_MATERIAL_.
+-------+
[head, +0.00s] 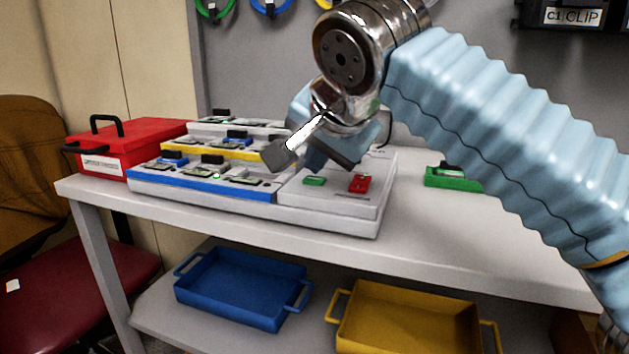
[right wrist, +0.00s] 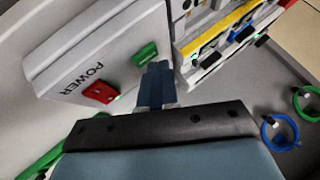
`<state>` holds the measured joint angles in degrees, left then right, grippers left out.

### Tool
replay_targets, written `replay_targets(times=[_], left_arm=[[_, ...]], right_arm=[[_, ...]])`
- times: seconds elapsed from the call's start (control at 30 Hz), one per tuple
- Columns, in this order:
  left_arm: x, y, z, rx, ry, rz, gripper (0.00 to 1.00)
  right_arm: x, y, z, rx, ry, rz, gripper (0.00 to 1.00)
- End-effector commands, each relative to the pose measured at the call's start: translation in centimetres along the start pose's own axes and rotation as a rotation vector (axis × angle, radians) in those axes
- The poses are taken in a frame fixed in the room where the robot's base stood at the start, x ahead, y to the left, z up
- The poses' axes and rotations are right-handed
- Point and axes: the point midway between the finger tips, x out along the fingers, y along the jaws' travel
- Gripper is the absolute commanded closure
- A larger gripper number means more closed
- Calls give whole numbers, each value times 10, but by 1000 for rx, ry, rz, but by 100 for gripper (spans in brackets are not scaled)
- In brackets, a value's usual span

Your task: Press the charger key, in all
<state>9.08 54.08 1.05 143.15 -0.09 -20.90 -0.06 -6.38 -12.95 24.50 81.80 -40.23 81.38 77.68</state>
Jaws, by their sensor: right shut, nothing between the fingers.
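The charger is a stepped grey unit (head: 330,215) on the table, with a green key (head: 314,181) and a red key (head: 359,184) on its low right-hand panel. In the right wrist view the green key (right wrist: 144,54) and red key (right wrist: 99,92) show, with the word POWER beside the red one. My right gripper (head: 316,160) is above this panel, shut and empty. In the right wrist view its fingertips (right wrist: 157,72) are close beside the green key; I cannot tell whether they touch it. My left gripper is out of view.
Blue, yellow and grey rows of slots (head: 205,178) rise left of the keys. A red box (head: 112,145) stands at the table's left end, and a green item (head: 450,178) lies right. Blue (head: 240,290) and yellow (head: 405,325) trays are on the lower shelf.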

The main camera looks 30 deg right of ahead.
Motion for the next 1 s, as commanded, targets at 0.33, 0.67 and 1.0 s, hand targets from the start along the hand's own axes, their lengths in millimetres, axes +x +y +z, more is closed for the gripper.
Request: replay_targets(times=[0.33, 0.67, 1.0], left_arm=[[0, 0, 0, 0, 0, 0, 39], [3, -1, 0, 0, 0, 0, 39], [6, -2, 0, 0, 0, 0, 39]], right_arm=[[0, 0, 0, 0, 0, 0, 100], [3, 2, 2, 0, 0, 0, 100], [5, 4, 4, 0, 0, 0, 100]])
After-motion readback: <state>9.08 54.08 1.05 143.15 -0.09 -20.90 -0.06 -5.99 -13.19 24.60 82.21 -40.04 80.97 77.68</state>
+-------+
_DIRECTIONS_. Transcribe the listing in full and omit the pictures.

_ANSWER FOR THE TASK_.
[head, +0.00s] 
[right wrist, +0.00s] 
`<state>` holds the measured joint angles in degrees, left then right, grippers left out.

### Tool
replay_targets, written `replay_targets(times=[_], left_arm=[[_, ...]], right_arm=[[_, ...]])`
- times: seconds elapsed from the call's start (control at 30 Hz), one per tuple
- Columns, in this order:
  left_arm: x, y, z, rx, ry, rz, gripper (0.00 to 1.00)
  right_arm: x, y, z, rx, ry, rz, gripper (0.00 to 1.00)
- End-effector commands, each relative to the pose measured at the call's start: translation in centimetres along the start pose's own axes and rotation as a rotation vector (axis × angle, radians) in those axes
- The poses are taken in a frame fixed in the room where the robot's base stood at the start, x ahead, y to the left, z up
- The poses' axes and rotations are right-handed
- Point and axes: the point midway between the finger tips, x out along the fingers, y along the jaws' travel
- Gripper is the absolute commanded closure
- A larger gripper number means more closed
- Calls give whole numbers, each value times 10, but by 1000 for rx, ry, rz, but by 100 for gripper (spans in brackets are not scaled)
- In brackets, a value's usual span

Your task: Press the charger key, in all
<state>9.08 54.08 1.05 143.15 -0.09 -20.90 -0.06 -6.38 -12.95 24.50 81.80 -40.23 81.38 77.68</state>
Jaws, by their sensor: right shut, nothing between the fingers.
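The charger is a stepped grey unit (head: 330,215) on the table, with a green key (head: 314,181) and a red key (head: 359,184) on its low right-hand panel. In the right wrist view the green key (right wrist: 144,54) and red key (right wrist: 99,92) show, with the word POWER beside the red one. My right gripper (head: 316,160) is above this panel, shut and empty. In the right wrist view its fingertips (right wrist: 157,72) are close beside the green key; I cannot tell whether they touch it. My left gripper is out of view.
Blue, yellow and grey rows of slots (head: 205,178) rise left of the keys. A red box (head: 112,145) stands at the table's left end, and a green item (head: 450,178) lies right. Blue (head: 240,290) and yellow (head: 405,325) trays are on the lower shelf.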

The main camera looks 30 deg right of ahead.
Motion for the next 1 s, as commanded, targets at 0.33, 0.67 and 1.0 s, hand targets from the start along the hand's own axes, their lengths in millimetres, axes +x +y +z, more is closed for the gripper.
Request: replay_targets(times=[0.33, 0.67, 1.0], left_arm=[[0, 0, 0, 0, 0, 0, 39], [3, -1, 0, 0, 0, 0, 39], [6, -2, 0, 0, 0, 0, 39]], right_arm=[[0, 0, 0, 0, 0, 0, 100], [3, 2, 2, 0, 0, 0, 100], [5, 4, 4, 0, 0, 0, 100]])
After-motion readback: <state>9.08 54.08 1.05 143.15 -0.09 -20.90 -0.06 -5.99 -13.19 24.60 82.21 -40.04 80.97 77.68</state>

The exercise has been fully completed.